=== Collected material ===

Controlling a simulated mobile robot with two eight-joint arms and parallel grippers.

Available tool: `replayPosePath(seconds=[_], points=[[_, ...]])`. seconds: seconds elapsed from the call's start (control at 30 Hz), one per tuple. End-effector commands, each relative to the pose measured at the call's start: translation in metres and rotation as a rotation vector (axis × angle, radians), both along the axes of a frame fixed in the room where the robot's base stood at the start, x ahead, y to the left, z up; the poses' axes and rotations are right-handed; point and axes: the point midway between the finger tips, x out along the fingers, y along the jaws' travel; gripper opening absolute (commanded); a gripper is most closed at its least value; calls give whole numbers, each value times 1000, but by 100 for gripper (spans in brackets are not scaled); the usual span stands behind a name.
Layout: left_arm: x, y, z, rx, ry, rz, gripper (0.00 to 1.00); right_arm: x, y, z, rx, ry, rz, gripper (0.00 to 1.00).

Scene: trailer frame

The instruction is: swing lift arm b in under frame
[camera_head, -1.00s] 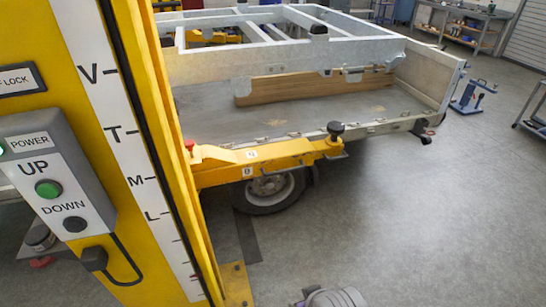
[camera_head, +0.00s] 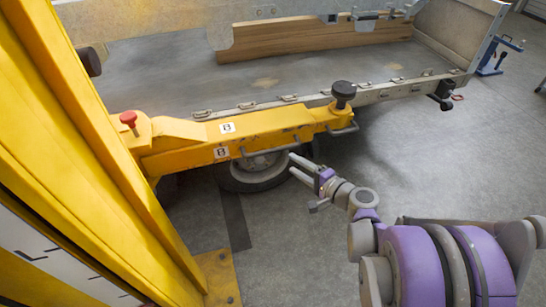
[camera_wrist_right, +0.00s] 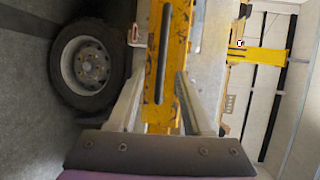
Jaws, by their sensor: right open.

===

• Exercise brief
Transcribe the material exactly, keeping every word and none of the pictures.

• Exercise answer
Controlling a simulated mobile robot with two eight-joint arms and parallel grippers.

Available tool: `replayPosePath(seconds=[_], points=[[_, ...]])`. seconds: seconds elapsed from the call's start (control at 30 Hz), one per tuple. End-effector commands, each relative to the pose measured at the call's start: translation in metres and rotation as a rotation vector (axis × angle, radians), both along the axes of a frame fixed in the room where the robot's base stood at the start, x ahead, y to the left, z up; the poses' axes and rotations are right-handed; point and axes: the point midway between the finger tips, x out along the fingers, y along the jaws' travel; gripper opening absolute (commanded); a gripper is most closed at its least value; calls give whole numbers, each value times 1000, but by 100 for gripper (spans in brackets are not scaled); the usual span stands behind a name.
Layout: left_arm: x, y, z, rx, ry, rz, gripper (0.00 to 1.00); right_arm: x, y, z, rx, ry, rz, gripper (0.00 to 1.00).

Scene: trailer frame

The instruction is: swing lift arm b in under frame
[camera_head, -1.00s] 
[camera_head, +0.00s] 
[camera_wrist_right, +0.00s] 
Jaws, by their sensor: right open.

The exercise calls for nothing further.